Speaking of biblical decrees, I was surprised to read this today.

There is no guarantee that the measures will succeed. The vast scale of government borrowing may exhaust the stock of global capital. Markets are already beginning to question the credit-worthiness of sovereign states. The Fed may find it harder than it thinks to disengage from colossal intervention in the bond markets.

In the end, the only way out of all this global debt may prove to be a Biblical debt Jubilee.

Jubilee is an interesting tradition that hasn't really been practiced for centuries, but for thousands of years it was an accepted part of middle east tradition. In today's world the idea of a periodic wholesale canceling of debts and the restoration of land to the poor seems utopian and anachronistic.
Unlike today's world, the ideas of morality and religion wasn't excluded from economics. In fact, unlike today, morality and religion was infinitely more important than profit and personal property.

What was radically disturbing in archaic times was the idea of unrestrained wealth-seeking. It took thousands of years for the idea of progress to become inverted, to connote freedom for the wealthy to deprive the peasantry of their lands and personal liberty.

"Land must not be sold in perpetuity, for the land belongs to me and you are only strangers and guests. You will allow a right of redemption on all your landed property."
- Lev. 25:23-28

I first got interested in the concept of Jubilee, not for religious reasons, but for economic reasons. The person who introduced me to the idea was my favorite economic historian, Michael Hudson.

"First they ignore you, then they denounce you, and then they say that they knew what you were saying all the time," said Gandhi. The same might be said of today's overhang of debts in excess of the economy's ability to pay.
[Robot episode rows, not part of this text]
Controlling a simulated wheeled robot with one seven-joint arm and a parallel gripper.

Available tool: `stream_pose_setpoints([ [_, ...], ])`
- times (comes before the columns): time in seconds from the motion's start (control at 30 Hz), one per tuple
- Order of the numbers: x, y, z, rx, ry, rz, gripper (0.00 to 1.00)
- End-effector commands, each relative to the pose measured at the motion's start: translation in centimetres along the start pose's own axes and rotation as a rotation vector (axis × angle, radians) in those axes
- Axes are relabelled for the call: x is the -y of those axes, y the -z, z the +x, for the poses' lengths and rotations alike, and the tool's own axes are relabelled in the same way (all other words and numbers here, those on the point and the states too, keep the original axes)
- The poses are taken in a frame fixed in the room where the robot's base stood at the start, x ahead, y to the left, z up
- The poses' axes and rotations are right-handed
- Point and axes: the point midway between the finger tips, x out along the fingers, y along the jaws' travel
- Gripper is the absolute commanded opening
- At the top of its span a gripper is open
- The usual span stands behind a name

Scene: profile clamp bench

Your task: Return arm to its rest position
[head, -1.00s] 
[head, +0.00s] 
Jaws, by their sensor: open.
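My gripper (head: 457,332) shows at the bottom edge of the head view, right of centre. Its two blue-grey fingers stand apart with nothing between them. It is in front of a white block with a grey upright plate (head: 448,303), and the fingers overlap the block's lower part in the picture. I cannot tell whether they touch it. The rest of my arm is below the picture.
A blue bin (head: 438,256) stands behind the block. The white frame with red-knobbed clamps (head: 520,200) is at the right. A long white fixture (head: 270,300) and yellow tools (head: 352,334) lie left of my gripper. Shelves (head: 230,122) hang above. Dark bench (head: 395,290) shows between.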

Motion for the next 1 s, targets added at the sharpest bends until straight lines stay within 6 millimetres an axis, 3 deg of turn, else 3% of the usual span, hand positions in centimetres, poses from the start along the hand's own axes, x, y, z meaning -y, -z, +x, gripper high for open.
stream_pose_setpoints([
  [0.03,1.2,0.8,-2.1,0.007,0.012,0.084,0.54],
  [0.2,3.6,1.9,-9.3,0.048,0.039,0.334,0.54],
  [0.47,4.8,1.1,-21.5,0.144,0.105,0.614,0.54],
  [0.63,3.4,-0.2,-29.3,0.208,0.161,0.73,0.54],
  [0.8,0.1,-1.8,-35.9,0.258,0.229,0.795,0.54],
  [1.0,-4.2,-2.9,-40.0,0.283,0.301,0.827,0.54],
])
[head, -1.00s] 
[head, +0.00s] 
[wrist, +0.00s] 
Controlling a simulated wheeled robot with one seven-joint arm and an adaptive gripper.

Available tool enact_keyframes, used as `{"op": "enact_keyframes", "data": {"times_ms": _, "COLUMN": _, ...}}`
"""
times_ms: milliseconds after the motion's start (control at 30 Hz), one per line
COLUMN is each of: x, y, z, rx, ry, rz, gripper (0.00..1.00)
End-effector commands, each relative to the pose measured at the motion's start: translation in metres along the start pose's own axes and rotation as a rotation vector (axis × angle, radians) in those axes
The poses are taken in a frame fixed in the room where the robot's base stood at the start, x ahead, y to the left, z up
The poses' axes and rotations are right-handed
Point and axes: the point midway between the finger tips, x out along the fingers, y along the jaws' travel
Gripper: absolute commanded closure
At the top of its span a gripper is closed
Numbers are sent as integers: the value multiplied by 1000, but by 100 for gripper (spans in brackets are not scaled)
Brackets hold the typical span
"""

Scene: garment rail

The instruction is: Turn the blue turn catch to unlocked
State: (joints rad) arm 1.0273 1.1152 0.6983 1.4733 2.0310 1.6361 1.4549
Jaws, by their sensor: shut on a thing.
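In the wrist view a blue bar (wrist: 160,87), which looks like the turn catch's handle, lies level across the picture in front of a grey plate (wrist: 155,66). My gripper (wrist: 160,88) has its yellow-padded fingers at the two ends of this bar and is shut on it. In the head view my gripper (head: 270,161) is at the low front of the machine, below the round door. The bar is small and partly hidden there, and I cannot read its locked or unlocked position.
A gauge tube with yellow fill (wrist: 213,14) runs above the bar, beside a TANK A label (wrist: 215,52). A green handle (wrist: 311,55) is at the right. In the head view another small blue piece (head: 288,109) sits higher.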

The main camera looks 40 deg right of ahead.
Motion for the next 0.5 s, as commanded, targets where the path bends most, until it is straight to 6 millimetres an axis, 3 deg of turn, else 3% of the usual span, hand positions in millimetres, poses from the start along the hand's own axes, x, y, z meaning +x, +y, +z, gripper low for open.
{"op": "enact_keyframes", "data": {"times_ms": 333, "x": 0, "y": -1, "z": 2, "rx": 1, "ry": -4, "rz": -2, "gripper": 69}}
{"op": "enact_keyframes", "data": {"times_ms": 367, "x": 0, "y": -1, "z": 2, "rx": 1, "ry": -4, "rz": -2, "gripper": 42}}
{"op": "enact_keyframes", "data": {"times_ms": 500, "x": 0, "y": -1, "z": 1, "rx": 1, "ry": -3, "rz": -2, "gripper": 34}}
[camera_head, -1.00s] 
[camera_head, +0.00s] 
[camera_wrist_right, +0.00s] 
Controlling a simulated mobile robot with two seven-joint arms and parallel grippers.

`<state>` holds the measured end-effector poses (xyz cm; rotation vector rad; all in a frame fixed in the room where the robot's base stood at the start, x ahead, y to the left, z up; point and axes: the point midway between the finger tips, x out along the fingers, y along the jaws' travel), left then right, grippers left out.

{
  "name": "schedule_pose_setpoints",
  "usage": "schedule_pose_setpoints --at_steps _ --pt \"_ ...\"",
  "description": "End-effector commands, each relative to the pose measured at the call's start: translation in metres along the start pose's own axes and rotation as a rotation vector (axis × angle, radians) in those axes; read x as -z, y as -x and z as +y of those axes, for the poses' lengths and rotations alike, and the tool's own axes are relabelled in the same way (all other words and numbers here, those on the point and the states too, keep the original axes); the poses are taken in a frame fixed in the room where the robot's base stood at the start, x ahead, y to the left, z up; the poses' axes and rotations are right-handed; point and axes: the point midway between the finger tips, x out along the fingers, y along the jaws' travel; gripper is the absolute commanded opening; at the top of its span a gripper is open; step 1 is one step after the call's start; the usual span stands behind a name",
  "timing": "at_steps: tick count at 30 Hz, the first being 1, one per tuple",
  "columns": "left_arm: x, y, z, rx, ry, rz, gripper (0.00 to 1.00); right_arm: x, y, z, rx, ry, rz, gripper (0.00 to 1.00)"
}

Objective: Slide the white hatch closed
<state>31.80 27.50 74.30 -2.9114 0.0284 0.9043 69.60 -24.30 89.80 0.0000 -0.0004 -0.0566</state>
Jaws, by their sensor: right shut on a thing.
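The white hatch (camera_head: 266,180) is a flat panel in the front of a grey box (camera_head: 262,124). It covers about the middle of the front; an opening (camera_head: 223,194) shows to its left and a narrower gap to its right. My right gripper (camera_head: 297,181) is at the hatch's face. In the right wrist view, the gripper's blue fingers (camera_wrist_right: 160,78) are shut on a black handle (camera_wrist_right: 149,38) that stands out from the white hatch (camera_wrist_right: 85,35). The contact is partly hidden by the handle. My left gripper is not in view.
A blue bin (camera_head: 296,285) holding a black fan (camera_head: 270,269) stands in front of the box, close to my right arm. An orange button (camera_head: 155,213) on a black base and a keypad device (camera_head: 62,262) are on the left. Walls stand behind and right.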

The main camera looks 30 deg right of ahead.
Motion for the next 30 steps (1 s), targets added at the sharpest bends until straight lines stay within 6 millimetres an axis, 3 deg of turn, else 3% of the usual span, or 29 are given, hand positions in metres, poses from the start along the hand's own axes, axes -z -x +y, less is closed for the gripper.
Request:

First the policy makers pretend that they can be paid, then they denounce the pessimists as spreading panic, and then they say that of course students have been taught for four thousand years now how the "magic of compound interest" keeps on doubling and redoubling debts faster than the economy can squeeze out an economic surplus to pay.

What has ended is the idea that "the magic of compound interest" can make economies rich without having to work and without industry. I hope we have seen the end of derivatives formula seeking to make money by playing in a zero-sum game. A debt overhang always ends either in foreclosure of the debtor's property, or in a debt annulment to preserve the economy's overall freedom and equity.

This means that the postmodern economy as we know it must end – either in financial polarization and debt peonage to a new oligarchic elite, or in a debt cancellation, a Jubilee Year to rescue society. But when the government says that it is reviewing "all" the options, this reality is not one of them.

The Federal Reserve has attacked the current financial crisis as if it were a problem of liquidity (not enough money is available to borrow and loan). In fact the problem is the levels of debt in the world today.
To put it another way, it's not the financial system is illiquid. It's that the world's banks are insolvent. Some officials recognize this to be the case.

"This biggest worldwide economic crisis arose by getting into debt," Josef Proell, Austria's new finance minister, said. "You can't fight a debt crisis by getting into more debt."


I would have more confidence in optimism if the optimists lived wisely!
A pessimist is a well informed optimist!